One Go-specific consideration is string indexing. Since the problem guarantees lowercase English letters, indexing into the string using byte positions is safe because each character occupies a single byte. If Unicode characters were involved, converting to a rune slice would be necessary.
There are no concerns about integer overflow because the maximum number of palindromic substrings for a string of length 1000 is at most 1000 × 1001 / 2, which comfortably fits inside a Go int.
Worked Examples
Example 1
Input:
s = "abc"
We process each center.
| Index | Center Type | Expansion | Palindromes Found | Running Total |
|---|---|---|---|---|
| 0 | Odd | "a" |
1 | 1 |
| 0 | Even | none | 0 | 1 |
| 1 | Odd | "b" |
1 | 2 |
| 1 | Even | none | 0 | 2 |
| 2 | Odd | "c" |
1 | 3 |
| 2 | Even | none | 0 | 3 |
Final result:
3
The palindromic substrings are:
"a", "b", "c"
Example 2
Input:
s = "aaa"
| Index | Center Type | Expansion Sequence | Count Added | Running Total |
|---|---|---|---|---|
| 0 | Odd | "a" |
1 | 1 |
| 0 | Even | "aa" |
1 | 2 |
| 1 | Odd | "a" → "aaa" |
2 | 4 |
| 1 | Even | "aa" |
1 | 5 |
| 2 | Odd | "a" |
1 | 6 |
| 2 | Even | none | 0 | 6 |
Final result:
6
The palindromic substrings are:
"a", "a", "a", "aa", "aa", "aaa"
Complexity Analysis
| Measure | Complexity | Explanation |
|---|---|---|
| Time | O(n²) | Each center may expand across the string in the worst case |
| Space | O(1) | Only a few variables are used, no extra data structures |
Although there are 2n - 1 centers, each expansion performs character comparisons directly without storing substrings. In the worst case, such as "aaaaa...", every center expands nearly across the entire string, leading to quadratic time complexity.
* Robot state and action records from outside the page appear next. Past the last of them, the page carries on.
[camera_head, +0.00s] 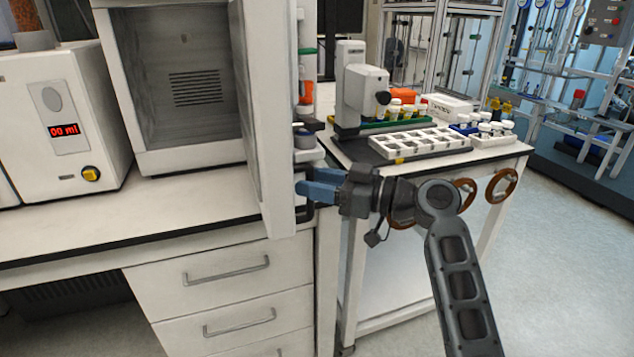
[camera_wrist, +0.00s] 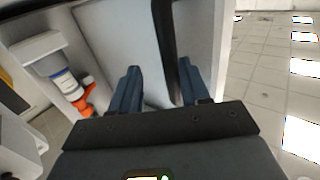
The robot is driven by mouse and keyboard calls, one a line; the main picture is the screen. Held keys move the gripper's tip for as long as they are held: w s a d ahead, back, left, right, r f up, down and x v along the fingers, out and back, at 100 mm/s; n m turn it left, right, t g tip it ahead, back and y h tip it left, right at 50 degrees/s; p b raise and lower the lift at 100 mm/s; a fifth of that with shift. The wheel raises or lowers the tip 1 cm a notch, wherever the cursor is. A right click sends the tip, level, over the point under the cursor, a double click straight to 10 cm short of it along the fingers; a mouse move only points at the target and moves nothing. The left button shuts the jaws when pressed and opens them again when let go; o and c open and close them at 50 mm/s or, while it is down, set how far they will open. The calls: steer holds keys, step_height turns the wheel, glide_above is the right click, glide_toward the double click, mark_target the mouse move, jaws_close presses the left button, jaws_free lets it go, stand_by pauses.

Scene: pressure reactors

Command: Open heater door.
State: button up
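The heater (camera_head: 190,157) stands on the bench at the left, with its grey chamber showing. Its white door (camera_head: 262,100) stands swung out towards me at the chamber's right side. My gripper (camera_head: 305,188) is at the door's right, outer side, low near its free edge. In the wrist view my gripper's blue fingers (camera_wrist: 157,66) are apart, pointing at the door panel (camera_wrist: 120,35). The dark door handle (camera_wrist: 164,45) runs between them, closer to the right finger. Little of the handle shows in the head view.
A white device with a red display (camera_head: 62,131) stands left of the heater. Drawers (camera_head: 225,275) are below the bench. A side table (camera_head: 500,150) at the right holds a microscope (camera_head: 362,90) and a white vial rack (camera_head: 415,143). Open floor (camera_head: 560,260) lies at the right.

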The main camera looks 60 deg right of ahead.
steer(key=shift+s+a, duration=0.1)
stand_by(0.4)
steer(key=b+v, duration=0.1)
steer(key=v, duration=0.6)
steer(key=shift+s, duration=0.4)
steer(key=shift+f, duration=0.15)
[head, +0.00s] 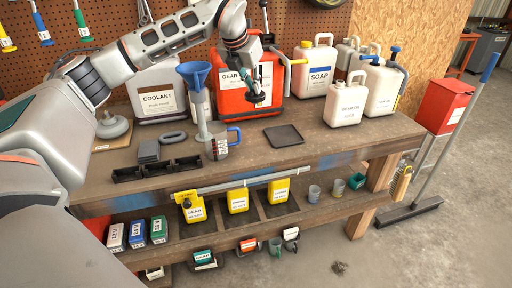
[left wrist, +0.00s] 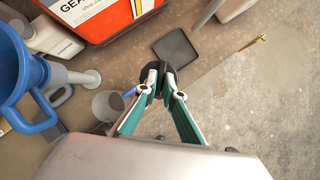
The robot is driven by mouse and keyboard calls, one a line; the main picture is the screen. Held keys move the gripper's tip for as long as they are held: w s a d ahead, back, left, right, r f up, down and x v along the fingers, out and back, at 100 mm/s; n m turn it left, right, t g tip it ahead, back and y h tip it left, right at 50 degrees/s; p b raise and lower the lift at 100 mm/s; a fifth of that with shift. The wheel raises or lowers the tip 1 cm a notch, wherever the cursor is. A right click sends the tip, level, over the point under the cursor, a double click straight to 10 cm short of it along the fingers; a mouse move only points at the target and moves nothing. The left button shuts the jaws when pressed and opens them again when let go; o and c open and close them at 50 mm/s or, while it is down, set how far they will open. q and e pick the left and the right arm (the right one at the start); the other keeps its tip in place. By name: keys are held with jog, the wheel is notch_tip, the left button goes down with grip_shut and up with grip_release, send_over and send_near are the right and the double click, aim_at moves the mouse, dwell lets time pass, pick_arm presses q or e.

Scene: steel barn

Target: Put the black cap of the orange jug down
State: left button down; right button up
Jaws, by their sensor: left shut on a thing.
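The orange jug (head: 279,108), labelled GEAR, stands at the back of the bench. In the left wrist view its lower part (left wrist: 105,27) shows at the top. My left gripper (head: 260,100) is in front of the jug's label. The cap is held above the bench. A flat, empty black tray (head: 284,136) lies on the bench to the right of the gripper; it also shows in the left wrist view (left wrist: 177,48). My right gripper is out of view.
A blue funnel (head: 194,77) and a grey measuring jug with a blue handle (head: 218,148) stand left of the tray. White jugs, one labelled SOAP (head: 317,74), stand right of the orange jug. The bench top (head: 345,145) right of the tray is clear.

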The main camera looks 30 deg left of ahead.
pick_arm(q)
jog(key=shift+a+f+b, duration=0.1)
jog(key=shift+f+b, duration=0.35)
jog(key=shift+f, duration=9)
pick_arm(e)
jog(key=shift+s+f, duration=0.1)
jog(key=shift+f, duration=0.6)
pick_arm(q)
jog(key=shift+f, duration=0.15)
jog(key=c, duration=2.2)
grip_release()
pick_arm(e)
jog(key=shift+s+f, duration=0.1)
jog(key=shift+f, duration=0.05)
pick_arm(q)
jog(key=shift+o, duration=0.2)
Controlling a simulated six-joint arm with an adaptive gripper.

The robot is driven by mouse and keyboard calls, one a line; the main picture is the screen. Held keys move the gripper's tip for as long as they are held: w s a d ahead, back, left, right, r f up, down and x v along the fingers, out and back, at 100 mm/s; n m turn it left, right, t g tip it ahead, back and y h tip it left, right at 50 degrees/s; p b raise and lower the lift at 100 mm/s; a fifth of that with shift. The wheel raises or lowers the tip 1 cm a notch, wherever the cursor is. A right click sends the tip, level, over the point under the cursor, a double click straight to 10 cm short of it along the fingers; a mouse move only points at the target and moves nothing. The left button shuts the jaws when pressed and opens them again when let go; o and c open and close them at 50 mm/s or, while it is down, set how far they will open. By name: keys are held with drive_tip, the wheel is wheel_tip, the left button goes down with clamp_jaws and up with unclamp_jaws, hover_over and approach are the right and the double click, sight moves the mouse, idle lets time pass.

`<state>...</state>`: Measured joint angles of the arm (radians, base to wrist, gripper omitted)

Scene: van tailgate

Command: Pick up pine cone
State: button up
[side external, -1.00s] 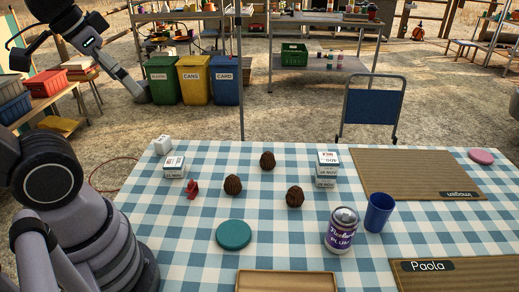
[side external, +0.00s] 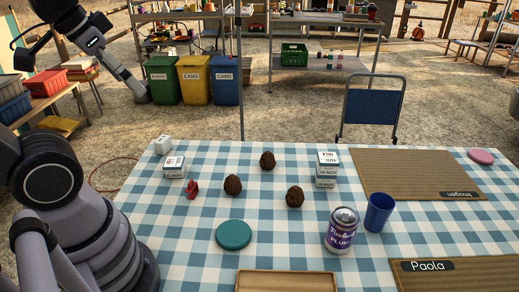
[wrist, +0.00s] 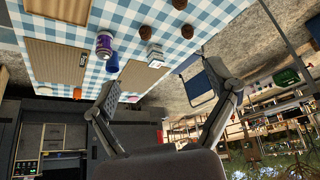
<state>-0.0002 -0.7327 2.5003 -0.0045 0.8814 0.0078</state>
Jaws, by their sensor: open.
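Three brown pine cones lie apart on the checked tablecloth: one at the back (side external: 267,160), one at the left (side external: 233,185) and one nearer the front (side external: 295,197). In the wrist view they show small at the top, as a left cone (wrist: 145,32), a right cone (wrist: 188,31) and a cone at the top edge (wrist: 179,4). My gripper (wrist: 165,88) is open, with its fingers spread wide and nothing between them. It is well away from the cones and touches none of them.
Around the cones stand stacked white boxes (side external: 327,169), another white box (side external: 174,167), a small red object (side external: 192,189), a teal disc (side external: 233,234), a purple can (side external: 341,230) and a blue cup (side external: 378,212). Brown mats (side external: 405,172) lie at right. A tray (side external: 286,281) sits in front.

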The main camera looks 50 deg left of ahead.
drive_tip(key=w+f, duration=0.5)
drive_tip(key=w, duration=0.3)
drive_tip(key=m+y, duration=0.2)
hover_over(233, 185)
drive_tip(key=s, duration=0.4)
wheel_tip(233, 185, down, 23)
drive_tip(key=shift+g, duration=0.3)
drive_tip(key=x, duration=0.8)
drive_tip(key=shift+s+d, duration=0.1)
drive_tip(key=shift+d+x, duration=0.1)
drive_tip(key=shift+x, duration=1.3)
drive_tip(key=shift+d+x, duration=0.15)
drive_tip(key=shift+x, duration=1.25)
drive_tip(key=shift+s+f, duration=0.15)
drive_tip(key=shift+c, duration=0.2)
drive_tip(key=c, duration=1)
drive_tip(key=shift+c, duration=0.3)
The algorithm uses constant extra memory because it only maintains pointer variables and counters.
Test Cases
solution = Solution()
assert solution.countSubstrings("abc") == 3 # basic distinct characters
assert solution.countSubstrings("aaa") == 6 # repeated characters with overlap
assert solution.countSubstrings("a") == 1 # minimum length string
assert solution.countSubstrings("aa") == 3 # even-length palindrome
assert solution.countSubstrings("aba") == 4 # odd-length palindrome
assert solution.countSubstrings("abba") == 6 # even-length nested palindrome
assert solution.countSubstrings("racecar") == 10 # longer odd palindrome
assert solution.countSubstrings("abcd") == 4 # no multi-character palindrome
assert solution.countSubstrings("aaaa") == 10 # maximum overlap behavior
assert solution.countSubstrings("abccba") == 9 # even-length full palindrome
| Test | Why |
|---|---|
"abc" |
Validates simple distinct characters |
"aaa" |
Tests overlapping palindromes |
"a" |
Verifies minimum input size |
"aa" |
Ensures even-length palindrome handling |
"aba" |
Ensures odd-length palindrome handling |
"abba" |
Verifies nested even-length palindromes |
"racecar" |
Tests larger odd palindrome expansion |
"abcd" |
Confirms only single-character palindromes count |
"aaaa" |
Stresses repeated-character behavior |
"abccba" |
Verifies full-string even palindrome |
Edge Cases
Single Character String
A string such as "a" is the smallest valid input. This case can expose bugs if the implementation assumes at least two characters exist for expansion. Our implementation handles this naturally because every index is treated as an odd-length center, producing exactly one palindrome.
All Characters Are Different
A string such as "abcd" contains no multi-character palindromes. A buggy implementation might accidentally overcount or incorrectly treat adjacent characters as palindromes. Here, every expansion beyond length 1 fails immediately because neighboring characters do not match.
Repeated Characters and Overlapping Palindromes
Strings like "aaaa" are especially important because they contain many overlapping palindromes. A naive implementation may miss duplicates or fail to count overlapping regions correctly. The expand-around-center method handles this naturally because each center independently expands outward and counts every valid occurrence.
Even-Length Palindromes
Cases like "abba" can break implementations that only check odd-length centers. Since the palindrome center lies between two characters, odd-center logic alone would miss it. Our implementation explicitly checks both (i, i) and (i, i + 1) centers, guaranteeing even-length palindromes are counted correctly.